We motivated the discussion of random walk bridge by the limit object, namely Brownian bridge. Part of the reason why the DGFF is more interesting than Gaussian random walk bridge, is that the limit object, the (continuum) Gaussian free field is hard to define classically in two dimensions.

We might suppose that the DGFF in $V_N$, the square box of width N has some scaling limit as $N\rightarrow\infty$. However, for fixed $x,y\in [0,1]^2$, (and taking integer parts component-wise), well-known asymptotics for SRW in a large square lattice (more on this soon hopefully) assert that

$\mathrm{Cov}(h^{V_N}_{\lfloor Nx \rfloor},h^{V_N}_{\lfloor Ny\rfloor}) \sim \log |x-y|,$ (2)

and so any scaling limit will rescale only the square domain, not the height (since there is no N on the RHS of (2)). However, then the variance of the proposed limit is infinite everywhere.

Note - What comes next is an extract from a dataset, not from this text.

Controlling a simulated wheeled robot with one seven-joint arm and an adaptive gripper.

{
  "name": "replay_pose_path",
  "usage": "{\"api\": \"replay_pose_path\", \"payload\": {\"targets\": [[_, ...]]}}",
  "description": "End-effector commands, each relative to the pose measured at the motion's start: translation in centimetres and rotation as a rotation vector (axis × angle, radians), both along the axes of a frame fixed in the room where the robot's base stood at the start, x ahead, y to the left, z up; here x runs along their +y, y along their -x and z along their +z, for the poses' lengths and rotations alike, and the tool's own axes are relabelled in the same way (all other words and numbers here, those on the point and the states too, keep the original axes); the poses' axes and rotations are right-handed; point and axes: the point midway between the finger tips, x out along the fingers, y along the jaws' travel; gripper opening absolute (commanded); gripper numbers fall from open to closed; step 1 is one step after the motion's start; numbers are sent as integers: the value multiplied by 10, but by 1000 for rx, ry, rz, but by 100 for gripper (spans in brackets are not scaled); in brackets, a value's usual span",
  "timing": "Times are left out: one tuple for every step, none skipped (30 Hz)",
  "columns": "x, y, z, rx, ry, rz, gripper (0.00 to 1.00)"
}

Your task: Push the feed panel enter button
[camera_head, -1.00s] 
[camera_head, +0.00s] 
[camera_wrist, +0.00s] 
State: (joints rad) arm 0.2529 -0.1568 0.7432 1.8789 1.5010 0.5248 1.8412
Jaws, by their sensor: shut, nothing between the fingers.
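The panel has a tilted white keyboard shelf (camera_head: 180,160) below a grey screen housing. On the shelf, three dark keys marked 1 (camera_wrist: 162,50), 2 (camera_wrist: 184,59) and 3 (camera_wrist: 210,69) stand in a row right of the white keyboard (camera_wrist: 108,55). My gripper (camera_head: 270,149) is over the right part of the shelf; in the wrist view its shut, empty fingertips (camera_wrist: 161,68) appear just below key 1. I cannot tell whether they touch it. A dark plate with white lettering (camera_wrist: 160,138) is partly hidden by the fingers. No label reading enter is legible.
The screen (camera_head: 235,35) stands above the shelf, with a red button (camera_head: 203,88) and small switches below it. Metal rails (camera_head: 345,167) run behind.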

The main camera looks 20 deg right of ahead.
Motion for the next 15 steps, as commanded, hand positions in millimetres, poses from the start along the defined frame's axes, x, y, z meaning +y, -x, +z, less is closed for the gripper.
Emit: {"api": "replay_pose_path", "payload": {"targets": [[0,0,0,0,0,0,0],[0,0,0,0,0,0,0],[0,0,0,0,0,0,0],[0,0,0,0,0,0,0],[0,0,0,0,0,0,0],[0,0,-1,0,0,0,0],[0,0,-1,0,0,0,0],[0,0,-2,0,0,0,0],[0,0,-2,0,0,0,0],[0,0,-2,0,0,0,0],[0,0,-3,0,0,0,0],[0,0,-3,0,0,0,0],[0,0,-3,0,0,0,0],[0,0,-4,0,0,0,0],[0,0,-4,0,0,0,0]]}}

So the GFF does not exist as a random height function on $[0,1]^2$, with the consequence that a) more care is needed over its abstract definition; b) the DGFF in 2D on a large square is an interesting object, since it does exist in this sense.

What makes it ‘free’?

This seemed like a natural question to ask, but I’ve received various answers. Some sources seem to suggest that having zero boundary condition is free. Other sources refer to the Hamiltonian (that is the term inside the exponential function at (1) ) as free since it depends only on the increments between values. If the Hamiltonian also depends on the heights themselves, for example via the addition of a $\sum_{x} \Psi(h^D_x)$ term, then for suitable choice of function $\Psi$, this is interpreted as a model where the particles have mass. The physical interpretation of these more general Gibbs measures is discussed widely, and I’m not very comfortable with it all at the moment, but aim to come back to it later, when hopefully I will be more comfortable.